Dan Brennan: Sure. I’ll start at the kind of the overall operating margin level. So if you say that we achieved the 26.4% adjusted operating margin goal for this year, the good news is there’s still a long runway of margin expansion journey for us, well beyond that 26.4%. We’ve said publicly many times that we believe that 30% plus is a very reasonable target for the company. There’s nothing structurally that prevents us from getting there. And to the extent that you have a durably, consistently growing top line, it just gives you a number of leverage opportunities to continue to grow that. So you have that kind of as a backdrop. Specific to areas of the P&L, I think the inflation piece is largely hitting gross margin. And we said that we had the $375 million of impact in ’22 versus 2019 in gross margin and, in this year, it’s basically stayed relatively consistent.
So it’s not a headwind or a tailwind versus last year, but obviously, a headwind versus that 72.4% margin that we were in 2019. So specific to your question around what happens going forward, I don’t think we’ll see a lot of inflationary abatement in ’23. I think the guidance that we’ve given assumes we’re kind of in — we are where we are for the year. But as we look forward to ’24 and beyond, yes, I mean, this year, the full year gross margin is — will be kind of approaching 71% for the year. So that’s a gap to where we used to be. And our goal, we’re maniacally focused on getting back to that level. We do need some macro help in that, as you mentioned. So some of the elements of it, freight, we do see that getting a little better, the inflationary impact of the cost of the inputs into our manufacturing process, we see that abating over time.
And then the consistency of the supply of the materials into our manufacturing process has improved. I mean, frankly, that’s improved, but it’s not back to where it used to be. So we still – it is choppier than we’d like to see it. And that does impact your ability to really run a really efficient manufacturing process.

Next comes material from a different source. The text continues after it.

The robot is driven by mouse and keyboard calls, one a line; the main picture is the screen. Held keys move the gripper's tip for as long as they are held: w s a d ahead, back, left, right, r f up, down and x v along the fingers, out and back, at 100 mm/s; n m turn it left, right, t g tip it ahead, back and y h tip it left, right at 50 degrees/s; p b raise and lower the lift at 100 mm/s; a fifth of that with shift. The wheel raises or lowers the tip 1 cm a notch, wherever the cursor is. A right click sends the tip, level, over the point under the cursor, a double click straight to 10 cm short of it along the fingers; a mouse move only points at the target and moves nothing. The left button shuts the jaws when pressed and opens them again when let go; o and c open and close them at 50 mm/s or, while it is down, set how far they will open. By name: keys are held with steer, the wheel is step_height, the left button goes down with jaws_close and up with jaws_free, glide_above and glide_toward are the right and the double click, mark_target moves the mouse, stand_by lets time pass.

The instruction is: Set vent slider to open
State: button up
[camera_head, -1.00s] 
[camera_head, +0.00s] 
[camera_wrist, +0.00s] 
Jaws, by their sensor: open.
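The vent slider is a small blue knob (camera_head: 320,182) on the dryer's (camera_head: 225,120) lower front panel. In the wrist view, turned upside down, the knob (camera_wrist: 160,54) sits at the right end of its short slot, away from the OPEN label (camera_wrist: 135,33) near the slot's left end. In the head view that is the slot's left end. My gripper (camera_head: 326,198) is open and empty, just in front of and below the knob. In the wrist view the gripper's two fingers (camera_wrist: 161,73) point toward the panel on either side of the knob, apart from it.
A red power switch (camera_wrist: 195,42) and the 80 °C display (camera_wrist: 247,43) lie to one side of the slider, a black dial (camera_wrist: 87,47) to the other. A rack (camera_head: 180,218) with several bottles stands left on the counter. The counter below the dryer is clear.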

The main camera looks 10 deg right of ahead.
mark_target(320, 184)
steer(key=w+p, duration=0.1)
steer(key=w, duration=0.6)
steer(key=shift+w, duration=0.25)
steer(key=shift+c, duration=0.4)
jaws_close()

So I think ‘23 kind of, as I said, we are where we are. When you get to ‘24 and beyond, I think there is an opportunity for gross margin to continue to contribute. Frankly, I think all areas of the P&L can contribute, both areas in OpEx, SG&A and R&D, we can be more efficient. In R&D, we certainly can be more efficient overall in SG&A. And if gross margin can move north of that, approaching 71% that we have for this year, I’m excited about the opportunity for margin expansion going forward.
Matthew Taylor: Great. Thanks. I’ll leave it there. Thank you.
Dan Brennan: Thanks, Matt.
Operator: Our next question comes from Matt O’Brien with Piper Sandler. Please go ahead.
Samantha Kurtz: Hi. This is Sam Kurtz on for Matt. Congrats on a great quarter and for taking our question. I guess we would like to touch on the guidance again. And maybe could you tell us a little bit about where you’re most excited heading into the second half of the year and where we could potentially see that upside?
Mike Mahoney: Yeah. Thank you. I’m trying to be vague. It’s as you saw in the first half results, the results are really broad-based across the company and across each region. Excellent growth in Asia Pac and Japan and China, continued share taking in Europe and excellent performance in the U.S. So it’s really not one region driving it, which should give investors a lot of confidence in just the momentum and durable growth of the company. The standouts, there are a number of them. You continue to see WATCHMAN performance very strong. That market continues to grow well in excess of 20%. We continue to take a little bit of share in that category. And we’re very excited in the future about the launches of the distributable sheets and the next-gen WATCHMAN FLX Pro and the potential of these market-expanding trials, which will read out in a couple of years here.